>> Start DATA SUPPLIED

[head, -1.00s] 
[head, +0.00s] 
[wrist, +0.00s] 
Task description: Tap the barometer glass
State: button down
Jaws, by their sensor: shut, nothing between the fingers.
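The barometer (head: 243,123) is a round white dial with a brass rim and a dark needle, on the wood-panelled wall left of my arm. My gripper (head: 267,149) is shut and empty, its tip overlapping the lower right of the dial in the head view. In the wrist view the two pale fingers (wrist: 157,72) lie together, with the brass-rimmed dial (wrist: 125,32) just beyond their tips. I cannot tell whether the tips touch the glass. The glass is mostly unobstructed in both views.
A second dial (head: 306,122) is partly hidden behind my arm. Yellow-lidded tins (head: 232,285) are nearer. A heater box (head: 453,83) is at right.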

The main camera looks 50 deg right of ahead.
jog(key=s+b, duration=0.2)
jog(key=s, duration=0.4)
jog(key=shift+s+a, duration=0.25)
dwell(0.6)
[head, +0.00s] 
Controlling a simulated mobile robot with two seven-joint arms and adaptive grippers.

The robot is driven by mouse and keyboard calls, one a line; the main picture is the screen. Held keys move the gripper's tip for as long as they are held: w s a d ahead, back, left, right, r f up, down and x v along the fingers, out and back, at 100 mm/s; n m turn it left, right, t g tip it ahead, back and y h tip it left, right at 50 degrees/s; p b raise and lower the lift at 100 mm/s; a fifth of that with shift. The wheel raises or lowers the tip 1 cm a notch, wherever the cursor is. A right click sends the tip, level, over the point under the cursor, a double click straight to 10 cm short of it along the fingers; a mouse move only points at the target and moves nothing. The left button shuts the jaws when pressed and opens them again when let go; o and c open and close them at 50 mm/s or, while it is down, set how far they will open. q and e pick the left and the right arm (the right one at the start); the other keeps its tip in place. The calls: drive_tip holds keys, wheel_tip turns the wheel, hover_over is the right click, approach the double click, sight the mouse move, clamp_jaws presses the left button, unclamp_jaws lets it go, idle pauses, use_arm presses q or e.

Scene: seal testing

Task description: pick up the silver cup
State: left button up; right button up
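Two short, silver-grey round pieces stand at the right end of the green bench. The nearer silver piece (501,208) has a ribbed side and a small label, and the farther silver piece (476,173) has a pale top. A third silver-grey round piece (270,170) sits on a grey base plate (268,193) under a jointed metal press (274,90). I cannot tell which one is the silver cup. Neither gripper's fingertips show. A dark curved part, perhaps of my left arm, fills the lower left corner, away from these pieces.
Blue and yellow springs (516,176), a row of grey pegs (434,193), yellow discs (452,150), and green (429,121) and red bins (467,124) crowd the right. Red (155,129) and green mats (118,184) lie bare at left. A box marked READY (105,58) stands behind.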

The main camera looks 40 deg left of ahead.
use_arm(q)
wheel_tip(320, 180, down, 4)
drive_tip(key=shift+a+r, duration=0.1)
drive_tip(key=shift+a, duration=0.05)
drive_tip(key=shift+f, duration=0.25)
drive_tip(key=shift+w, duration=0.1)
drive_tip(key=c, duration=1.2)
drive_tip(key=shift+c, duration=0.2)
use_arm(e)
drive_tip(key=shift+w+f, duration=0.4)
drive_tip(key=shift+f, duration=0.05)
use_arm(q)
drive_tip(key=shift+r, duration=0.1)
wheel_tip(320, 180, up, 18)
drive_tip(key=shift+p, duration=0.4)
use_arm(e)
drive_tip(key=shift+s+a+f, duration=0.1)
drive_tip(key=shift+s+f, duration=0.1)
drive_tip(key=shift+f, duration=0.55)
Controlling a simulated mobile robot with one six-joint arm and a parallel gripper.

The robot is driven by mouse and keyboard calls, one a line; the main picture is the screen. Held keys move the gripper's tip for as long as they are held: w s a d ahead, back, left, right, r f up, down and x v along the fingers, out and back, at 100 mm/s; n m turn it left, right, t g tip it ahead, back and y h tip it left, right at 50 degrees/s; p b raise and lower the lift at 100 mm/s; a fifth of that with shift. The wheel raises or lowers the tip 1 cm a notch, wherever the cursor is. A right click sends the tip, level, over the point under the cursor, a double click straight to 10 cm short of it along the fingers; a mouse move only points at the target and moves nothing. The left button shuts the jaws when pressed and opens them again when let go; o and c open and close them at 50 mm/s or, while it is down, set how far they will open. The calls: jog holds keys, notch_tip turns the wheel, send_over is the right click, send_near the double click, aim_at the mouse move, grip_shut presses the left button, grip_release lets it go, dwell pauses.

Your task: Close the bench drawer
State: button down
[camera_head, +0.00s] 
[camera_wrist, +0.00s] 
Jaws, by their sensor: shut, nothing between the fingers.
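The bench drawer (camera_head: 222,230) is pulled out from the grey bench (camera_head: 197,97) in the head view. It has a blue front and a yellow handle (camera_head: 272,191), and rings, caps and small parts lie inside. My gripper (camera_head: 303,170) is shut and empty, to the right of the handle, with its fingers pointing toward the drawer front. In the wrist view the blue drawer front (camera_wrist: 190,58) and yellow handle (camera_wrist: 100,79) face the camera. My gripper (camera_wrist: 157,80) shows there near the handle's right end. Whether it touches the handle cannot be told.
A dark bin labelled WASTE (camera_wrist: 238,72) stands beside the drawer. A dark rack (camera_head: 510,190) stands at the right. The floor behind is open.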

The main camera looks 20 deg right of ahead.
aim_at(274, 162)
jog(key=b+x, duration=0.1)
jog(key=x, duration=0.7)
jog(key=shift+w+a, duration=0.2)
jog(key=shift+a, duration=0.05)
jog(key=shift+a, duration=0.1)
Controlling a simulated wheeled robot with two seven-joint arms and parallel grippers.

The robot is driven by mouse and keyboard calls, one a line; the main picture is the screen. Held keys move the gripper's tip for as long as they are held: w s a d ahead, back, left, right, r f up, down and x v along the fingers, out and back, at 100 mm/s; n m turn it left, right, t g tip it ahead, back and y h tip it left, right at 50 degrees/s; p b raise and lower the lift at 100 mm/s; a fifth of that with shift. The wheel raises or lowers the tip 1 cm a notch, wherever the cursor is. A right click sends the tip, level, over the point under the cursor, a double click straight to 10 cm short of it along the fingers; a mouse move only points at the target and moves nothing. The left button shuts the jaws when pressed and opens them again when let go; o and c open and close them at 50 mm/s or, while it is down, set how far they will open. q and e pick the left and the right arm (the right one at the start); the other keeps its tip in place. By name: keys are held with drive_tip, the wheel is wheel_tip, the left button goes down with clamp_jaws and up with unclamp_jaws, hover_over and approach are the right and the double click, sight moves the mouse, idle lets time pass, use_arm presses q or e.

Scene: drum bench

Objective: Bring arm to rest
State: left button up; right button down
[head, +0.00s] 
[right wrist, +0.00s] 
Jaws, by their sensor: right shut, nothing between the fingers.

>> End DATA SUPPLIED
>> Start DATA SUPPLIED

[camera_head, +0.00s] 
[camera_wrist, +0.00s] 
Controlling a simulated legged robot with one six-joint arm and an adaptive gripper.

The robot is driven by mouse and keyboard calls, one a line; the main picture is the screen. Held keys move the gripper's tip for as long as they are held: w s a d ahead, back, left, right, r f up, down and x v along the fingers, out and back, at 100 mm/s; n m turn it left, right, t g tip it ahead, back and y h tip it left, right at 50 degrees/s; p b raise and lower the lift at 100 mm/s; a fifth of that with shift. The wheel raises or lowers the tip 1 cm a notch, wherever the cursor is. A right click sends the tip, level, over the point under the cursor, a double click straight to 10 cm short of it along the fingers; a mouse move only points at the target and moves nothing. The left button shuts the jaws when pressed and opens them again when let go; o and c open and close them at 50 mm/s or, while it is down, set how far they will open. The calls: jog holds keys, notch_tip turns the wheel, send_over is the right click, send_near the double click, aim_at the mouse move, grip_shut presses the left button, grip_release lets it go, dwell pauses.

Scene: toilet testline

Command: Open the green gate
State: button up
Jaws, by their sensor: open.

>> End DATA SUPPLIED
>> Start DATA SUPPLIED

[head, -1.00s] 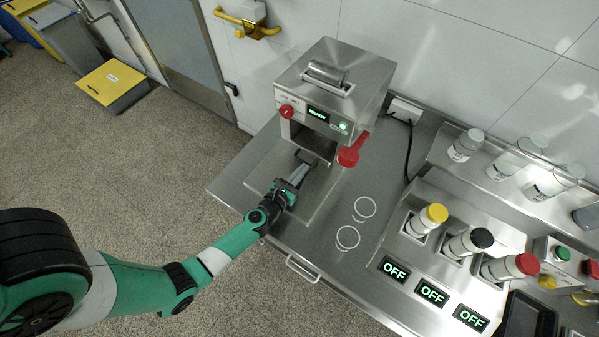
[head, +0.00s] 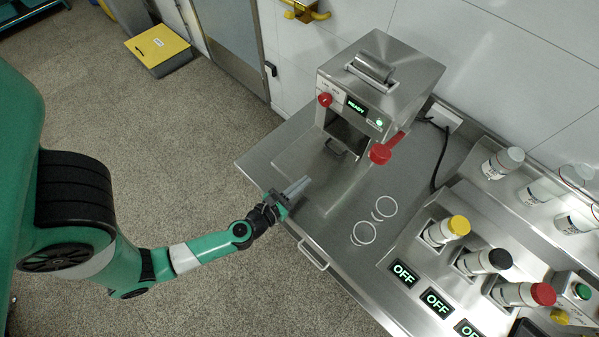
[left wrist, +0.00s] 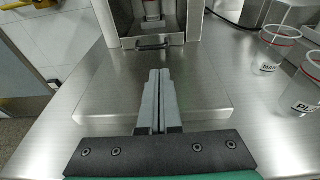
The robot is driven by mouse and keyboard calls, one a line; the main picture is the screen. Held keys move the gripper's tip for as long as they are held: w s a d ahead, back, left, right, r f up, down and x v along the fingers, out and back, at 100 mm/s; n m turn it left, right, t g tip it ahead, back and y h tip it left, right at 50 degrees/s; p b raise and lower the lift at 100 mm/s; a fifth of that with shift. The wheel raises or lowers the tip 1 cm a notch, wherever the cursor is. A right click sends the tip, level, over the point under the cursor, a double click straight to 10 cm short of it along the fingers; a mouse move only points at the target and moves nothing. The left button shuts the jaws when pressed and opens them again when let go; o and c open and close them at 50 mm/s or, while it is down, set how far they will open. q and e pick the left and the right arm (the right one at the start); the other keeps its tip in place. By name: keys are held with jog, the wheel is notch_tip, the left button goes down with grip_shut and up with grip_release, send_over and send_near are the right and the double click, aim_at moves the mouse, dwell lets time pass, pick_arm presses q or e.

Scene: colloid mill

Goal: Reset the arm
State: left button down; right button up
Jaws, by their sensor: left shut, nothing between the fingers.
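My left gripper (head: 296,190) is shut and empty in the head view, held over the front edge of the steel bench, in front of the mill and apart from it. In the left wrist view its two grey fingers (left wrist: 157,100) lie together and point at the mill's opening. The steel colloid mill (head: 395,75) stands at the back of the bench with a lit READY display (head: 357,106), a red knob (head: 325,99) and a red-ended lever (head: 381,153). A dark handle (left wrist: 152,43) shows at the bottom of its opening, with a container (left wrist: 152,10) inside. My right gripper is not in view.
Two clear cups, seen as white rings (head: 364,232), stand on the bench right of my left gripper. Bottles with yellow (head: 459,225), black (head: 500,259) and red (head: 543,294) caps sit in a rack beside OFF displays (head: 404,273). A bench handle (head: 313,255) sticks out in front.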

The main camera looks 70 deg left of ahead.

>> End DATA SUPPLIED

DIRECTIONS FOR THIS TASK
Each line in the data that holds the string "description" should be found and copied.

THE RESPONSE
Task description: Tap the barometer glass
Task description: pick up the silver cup

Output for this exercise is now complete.